> **TASK REQUIREMENTS**
Narrow the data below down to the lines containing "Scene".

◇ ◇ ◇ ◇ ◇ ◇ ◇

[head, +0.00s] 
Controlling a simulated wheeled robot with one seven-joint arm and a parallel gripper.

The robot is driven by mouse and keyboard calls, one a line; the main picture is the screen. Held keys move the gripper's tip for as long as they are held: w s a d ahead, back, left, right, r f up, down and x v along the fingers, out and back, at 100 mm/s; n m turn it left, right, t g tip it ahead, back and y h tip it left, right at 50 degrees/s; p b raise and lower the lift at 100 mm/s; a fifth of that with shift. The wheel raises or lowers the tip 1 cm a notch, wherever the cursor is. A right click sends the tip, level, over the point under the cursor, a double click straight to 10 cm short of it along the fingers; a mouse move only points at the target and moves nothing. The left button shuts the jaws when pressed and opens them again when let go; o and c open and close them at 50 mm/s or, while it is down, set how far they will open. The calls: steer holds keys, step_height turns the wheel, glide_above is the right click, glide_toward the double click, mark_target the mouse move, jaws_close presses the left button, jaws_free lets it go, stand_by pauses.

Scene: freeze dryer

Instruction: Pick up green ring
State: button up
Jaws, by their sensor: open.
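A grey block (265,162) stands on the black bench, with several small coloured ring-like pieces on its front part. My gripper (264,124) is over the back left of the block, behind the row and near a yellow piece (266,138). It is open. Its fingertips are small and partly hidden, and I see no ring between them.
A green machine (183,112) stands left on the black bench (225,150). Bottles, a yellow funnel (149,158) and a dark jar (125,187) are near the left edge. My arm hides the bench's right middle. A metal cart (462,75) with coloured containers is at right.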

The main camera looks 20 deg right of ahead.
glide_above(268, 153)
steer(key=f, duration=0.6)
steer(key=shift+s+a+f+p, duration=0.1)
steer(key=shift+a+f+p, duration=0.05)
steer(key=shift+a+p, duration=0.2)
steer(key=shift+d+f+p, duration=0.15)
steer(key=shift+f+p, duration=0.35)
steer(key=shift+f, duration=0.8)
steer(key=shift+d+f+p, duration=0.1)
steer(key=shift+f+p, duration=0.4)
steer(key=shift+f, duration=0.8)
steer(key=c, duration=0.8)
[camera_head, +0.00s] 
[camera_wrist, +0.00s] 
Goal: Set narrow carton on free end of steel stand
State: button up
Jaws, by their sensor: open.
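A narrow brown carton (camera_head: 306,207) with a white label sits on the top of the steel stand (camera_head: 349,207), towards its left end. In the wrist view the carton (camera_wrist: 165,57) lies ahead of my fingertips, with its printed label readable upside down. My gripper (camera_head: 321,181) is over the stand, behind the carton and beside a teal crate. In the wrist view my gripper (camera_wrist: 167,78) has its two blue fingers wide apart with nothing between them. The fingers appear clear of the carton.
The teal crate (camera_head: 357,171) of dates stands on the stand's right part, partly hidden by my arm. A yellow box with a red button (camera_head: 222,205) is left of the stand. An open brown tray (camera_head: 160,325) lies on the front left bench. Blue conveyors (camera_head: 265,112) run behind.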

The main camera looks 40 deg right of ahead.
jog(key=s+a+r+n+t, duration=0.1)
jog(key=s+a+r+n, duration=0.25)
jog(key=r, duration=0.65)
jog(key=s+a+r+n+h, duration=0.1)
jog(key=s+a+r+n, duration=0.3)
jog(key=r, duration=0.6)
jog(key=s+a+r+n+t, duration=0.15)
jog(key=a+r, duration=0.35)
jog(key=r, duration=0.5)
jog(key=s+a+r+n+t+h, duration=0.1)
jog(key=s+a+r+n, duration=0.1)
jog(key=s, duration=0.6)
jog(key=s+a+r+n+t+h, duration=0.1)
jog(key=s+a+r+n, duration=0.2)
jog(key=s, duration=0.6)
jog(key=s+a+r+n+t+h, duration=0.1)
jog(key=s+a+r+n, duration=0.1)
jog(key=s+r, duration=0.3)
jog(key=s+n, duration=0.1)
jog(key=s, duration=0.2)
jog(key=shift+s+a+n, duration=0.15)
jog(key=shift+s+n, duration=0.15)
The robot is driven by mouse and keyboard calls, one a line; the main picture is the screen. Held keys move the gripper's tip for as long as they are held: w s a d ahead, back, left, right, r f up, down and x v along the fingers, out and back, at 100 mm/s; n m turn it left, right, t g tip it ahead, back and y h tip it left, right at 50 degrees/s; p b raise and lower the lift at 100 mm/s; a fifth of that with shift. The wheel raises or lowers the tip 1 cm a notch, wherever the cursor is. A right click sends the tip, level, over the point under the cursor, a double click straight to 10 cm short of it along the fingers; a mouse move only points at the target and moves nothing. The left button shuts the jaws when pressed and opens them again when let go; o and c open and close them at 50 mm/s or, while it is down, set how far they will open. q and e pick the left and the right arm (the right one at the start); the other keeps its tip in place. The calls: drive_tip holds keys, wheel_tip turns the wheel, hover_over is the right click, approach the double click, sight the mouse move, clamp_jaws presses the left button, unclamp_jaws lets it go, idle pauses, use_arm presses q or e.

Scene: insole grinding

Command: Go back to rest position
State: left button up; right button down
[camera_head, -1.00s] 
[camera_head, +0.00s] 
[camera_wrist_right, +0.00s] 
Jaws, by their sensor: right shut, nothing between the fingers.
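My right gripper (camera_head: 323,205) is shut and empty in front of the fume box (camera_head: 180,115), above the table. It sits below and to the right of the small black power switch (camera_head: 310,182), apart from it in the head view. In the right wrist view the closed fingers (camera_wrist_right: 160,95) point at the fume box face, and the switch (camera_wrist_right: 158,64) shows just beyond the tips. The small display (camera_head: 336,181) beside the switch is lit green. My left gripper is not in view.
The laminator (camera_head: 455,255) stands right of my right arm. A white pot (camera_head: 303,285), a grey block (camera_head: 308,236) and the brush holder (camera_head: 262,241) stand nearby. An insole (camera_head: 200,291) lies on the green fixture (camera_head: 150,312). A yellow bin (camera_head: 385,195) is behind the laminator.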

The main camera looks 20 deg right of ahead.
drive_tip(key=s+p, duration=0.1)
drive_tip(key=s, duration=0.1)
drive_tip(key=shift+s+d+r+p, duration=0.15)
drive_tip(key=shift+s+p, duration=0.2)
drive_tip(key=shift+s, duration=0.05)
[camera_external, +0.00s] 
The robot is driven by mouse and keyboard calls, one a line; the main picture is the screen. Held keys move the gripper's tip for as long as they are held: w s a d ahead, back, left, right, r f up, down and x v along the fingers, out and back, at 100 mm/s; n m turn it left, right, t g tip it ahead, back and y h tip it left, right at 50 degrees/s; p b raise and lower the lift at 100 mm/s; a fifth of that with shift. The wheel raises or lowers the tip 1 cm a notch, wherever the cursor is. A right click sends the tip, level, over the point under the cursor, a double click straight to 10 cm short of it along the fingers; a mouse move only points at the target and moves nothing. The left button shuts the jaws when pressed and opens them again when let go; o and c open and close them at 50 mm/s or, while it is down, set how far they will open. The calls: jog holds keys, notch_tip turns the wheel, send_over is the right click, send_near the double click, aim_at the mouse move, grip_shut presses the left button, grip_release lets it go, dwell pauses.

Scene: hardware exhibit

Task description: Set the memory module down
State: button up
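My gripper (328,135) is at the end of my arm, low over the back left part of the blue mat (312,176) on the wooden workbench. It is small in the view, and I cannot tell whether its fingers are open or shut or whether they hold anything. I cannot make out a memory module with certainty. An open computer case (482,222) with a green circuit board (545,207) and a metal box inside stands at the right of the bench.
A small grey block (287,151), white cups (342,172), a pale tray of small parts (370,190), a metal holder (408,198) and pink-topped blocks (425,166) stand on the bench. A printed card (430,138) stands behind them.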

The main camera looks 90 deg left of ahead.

◇ ◇ ◇ ◇ ◇ ◇ ◇

> **RESULT BELOW**
Scene: freeze dryer
Scene: insole grinding
Scene: hardware exhibit

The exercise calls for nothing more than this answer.